> Exercise goal: From the line with "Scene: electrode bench" to the line with "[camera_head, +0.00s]", both lines included, set down exactly those lines, please, and no others.

(Robot episode data)
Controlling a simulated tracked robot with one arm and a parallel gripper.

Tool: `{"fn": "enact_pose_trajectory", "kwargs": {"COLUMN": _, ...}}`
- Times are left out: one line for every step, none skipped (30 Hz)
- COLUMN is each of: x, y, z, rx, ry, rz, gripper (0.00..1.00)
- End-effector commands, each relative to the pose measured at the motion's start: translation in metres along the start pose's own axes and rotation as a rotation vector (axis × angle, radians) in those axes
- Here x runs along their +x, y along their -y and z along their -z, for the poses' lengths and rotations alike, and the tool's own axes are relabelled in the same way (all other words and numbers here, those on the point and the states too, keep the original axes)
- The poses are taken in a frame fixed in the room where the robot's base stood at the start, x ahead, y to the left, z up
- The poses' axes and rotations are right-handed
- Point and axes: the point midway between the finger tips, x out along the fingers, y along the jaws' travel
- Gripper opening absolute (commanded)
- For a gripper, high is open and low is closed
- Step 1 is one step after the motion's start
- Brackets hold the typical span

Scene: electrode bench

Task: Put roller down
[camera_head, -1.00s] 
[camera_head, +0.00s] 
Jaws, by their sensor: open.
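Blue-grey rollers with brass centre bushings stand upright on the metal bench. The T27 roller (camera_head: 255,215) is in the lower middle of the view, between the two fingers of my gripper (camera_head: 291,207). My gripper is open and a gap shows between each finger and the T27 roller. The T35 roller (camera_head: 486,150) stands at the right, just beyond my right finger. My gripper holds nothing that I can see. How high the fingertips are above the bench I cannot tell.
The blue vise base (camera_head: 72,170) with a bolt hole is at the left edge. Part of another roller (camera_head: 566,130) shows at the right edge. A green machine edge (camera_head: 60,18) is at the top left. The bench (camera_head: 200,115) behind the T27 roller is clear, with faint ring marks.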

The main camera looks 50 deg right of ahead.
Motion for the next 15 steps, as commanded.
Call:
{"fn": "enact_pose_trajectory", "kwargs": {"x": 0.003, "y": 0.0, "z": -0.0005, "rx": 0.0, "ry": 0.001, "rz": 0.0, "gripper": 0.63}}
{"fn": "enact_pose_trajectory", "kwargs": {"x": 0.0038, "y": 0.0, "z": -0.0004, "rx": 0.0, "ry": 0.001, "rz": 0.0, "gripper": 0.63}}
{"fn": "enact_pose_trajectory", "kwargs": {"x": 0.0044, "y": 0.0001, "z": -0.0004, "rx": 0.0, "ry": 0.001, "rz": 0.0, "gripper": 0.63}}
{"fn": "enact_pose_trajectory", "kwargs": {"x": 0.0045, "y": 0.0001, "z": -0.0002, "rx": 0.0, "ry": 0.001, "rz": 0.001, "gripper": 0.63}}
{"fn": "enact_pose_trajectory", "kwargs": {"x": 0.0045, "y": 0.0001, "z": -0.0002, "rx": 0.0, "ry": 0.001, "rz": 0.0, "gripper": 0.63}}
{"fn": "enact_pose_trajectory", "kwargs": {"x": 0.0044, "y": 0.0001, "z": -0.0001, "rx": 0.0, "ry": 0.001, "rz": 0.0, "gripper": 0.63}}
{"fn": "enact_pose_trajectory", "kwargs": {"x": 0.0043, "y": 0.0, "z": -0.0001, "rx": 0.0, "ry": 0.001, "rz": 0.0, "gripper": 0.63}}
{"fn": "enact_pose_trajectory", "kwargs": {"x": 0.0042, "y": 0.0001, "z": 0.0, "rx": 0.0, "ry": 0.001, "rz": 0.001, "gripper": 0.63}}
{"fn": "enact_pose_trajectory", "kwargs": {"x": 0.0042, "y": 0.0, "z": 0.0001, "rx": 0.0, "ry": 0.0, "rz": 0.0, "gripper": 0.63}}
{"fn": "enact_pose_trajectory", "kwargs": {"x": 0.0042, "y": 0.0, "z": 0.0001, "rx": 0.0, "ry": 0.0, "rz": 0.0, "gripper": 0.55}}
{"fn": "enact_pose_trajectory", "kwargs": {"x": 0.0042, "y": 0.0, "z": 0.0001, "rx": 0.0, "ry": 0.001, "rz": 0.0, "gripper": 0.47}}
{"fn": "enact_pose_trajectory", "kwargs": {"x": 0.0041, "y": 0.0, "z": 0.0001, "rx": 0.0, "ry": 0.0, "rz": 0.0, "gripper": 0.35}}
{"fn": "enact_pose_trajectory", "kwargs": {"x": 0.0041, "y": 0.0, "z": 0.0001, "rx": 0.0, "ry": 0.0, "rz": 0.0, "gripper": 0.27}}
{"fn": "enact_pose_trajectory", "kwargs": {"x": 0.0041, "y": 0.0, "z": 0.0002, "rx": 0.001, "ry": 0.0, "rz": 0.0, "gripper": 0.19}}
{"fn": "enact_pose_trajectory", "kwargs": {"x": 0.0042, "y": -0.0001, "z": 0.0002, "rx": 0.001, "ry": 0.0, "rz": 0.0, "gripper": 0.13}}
---
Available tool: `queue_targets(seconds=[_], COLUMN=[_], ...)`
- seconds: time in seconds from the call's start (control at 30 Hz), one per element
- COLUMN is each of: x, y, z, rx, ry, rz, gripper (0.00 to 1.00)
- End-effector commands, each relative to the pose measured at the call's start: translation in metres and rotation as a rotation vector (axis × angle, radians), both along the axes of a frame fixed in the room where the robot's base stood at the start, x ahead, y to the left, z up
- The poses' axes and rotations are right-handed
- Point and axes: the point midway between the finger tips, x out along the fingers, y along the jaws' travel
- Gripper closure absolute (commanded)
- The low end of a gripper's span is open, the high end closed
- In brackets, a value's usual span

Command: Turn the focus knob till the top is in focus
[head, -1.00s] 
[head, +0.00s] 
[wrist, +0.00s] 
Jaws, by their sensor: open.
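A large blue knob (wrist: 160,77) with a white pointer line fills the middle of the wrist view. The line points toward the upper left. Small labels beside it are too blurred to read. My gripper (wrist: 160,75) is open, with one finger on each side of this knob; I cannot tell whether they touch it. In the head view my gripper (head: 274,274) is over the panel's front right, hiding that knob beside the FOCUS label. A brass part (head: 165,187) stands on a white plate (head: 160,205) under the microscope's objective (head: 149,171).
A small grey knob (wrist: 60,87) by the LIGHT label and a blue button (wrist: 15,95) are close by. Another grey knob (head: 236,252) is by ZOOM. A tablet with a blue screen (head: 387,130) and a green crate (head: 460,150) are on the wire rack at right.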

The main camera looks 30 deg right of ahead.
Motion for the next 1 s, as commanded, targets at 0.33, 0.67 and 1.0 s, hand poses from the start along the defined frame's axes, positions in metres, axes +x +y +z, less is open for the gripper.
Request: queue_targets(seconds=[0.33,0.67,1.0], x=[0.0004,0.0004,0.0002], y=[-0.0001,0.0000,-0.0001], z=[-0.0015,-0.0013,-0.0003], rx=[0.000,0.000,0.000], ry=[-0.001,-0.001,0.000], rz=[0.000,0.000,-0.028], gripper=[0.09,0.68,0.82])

> Written answer:
Scene: electrode bench

Task: Put roller down
[camera_head, -1.00s] 
[camera_head, +0.00s] 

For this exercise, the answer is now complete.